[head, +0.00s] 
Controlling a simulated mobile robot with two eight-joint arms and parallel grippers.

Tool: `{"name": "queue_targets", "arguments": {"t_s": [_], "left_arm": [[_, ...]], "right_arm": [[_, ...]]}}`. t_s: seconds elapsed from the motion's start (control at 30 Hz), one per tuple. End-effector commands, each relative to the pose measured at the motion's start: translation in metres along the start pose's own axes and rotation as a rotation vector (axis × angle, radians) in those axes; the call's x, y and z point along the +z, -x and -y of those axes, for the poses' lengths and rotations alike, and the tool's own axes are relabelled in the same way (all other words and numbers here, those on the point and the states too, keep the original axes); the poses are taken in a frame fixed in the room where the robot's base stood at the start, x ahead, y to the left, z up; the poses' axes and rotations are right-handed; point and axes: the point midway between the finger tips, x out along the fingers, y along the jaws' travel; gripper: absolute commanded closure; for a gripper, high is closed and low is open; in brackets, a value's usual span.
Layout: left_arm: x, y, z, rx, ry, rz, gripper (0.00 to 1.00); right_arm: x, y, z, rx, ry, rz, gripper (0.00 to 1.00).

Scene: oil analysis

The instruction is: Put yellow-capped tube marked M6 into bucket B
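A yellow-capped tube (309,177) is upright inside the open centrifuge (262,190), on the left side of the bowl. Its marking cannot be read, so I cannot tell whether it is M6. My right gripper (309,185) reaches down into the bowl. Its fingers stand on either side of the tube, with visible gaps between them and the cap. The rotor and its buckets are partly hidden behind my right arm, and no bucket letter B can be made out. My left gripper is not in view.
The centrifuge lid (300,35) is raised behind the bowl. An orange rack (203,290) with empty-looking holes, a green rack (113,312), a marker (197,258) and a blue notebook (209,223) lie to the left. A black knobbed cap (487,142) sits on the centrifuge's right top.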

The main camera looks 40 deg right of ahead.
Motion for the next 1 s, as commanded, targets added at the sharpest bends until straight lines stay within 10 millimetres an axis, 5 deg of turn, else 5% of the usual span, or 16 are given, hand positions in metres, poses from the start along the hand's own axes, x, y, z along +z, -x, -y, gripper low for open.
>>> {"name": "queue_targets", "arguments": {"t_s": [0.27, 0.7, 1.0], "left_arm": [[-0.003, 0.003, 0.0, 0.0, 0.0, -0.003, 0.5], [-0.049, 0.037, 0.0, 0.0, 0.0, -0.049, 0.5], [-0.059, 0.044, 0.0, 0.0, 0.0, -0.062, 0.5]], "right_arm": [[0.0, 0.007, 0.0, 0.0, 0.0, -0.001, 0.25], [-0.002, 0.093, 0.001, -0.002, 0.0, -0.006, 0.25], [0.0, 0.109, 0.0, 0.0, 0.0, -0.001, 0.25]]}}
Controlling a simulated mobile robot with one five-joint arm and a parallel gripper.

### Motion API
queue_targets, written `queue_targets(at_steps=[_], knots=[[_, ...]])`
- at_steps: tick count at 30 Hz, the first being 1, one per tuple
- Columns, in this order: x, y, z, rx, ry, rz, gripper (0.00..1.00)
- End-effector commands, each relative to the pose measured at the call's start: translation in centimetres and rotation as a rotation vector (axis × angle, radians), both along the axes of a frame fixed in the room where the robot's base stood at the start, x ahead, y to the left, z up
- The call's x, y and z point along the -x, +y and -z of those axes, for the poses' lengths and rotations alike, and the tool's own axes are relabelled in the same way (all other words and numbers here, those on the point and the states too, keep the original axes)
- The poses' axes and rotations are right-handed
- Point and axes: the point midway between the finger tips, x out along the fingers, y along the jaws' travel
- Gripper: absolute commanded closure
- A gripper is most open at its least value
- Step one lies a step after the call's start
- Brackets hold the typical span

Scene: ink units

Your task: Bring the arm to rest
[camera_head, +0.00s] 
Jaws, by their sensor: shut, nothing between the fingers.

--------

Please print the material above exactly as it appears, from its first line through the line containing "Scene: oil analysis", inclusive, and stop there.

[head, +0.00s] 
Controlling a simulated mobile robot with two eight-joint arms and parallel grippers.

Tool: `{"name": "queue_targets", "arguments": {"t_s": [_], "left_arm": [[_, ...]], "right_arm": [[_, ...]]}}`. t_s: seconds elapsed from the motion's start (control at 30 Hz), one per tuple. End-effector commands, each relative to the pose measured at the motion's start: translation in metres along the start pose's own axes and rotation as a rotation vector (axis × angle, radians) in those axes; the call's x, y and z point along the +z, -x and -y of those axes, for the poses' lengths and rotations alike, and the tool's own axes are relabelled in the same way (all other words and numbers here, those on the point and the states too, keep the original axes); the poses are taken in a frame fixed in the room where the robot's base stood at the start, x ahead, y to the left, z up; the poses' axes and rotations are right-handed; point and axes: the point midway between the finger tips, x out along the fingers, y along the jaws' travel; gripper: absolute commanded closure; for a gripper, high is closed and low is open; in brackets, a value's usual span.
Layout: left_arm: x, y, z, rx, ry, rz, gripper (0.00 to 1.00); right_arm: x, y, z, rx, ry, rz, gripper (0.00 to 1.00).

Scene: oil analysis

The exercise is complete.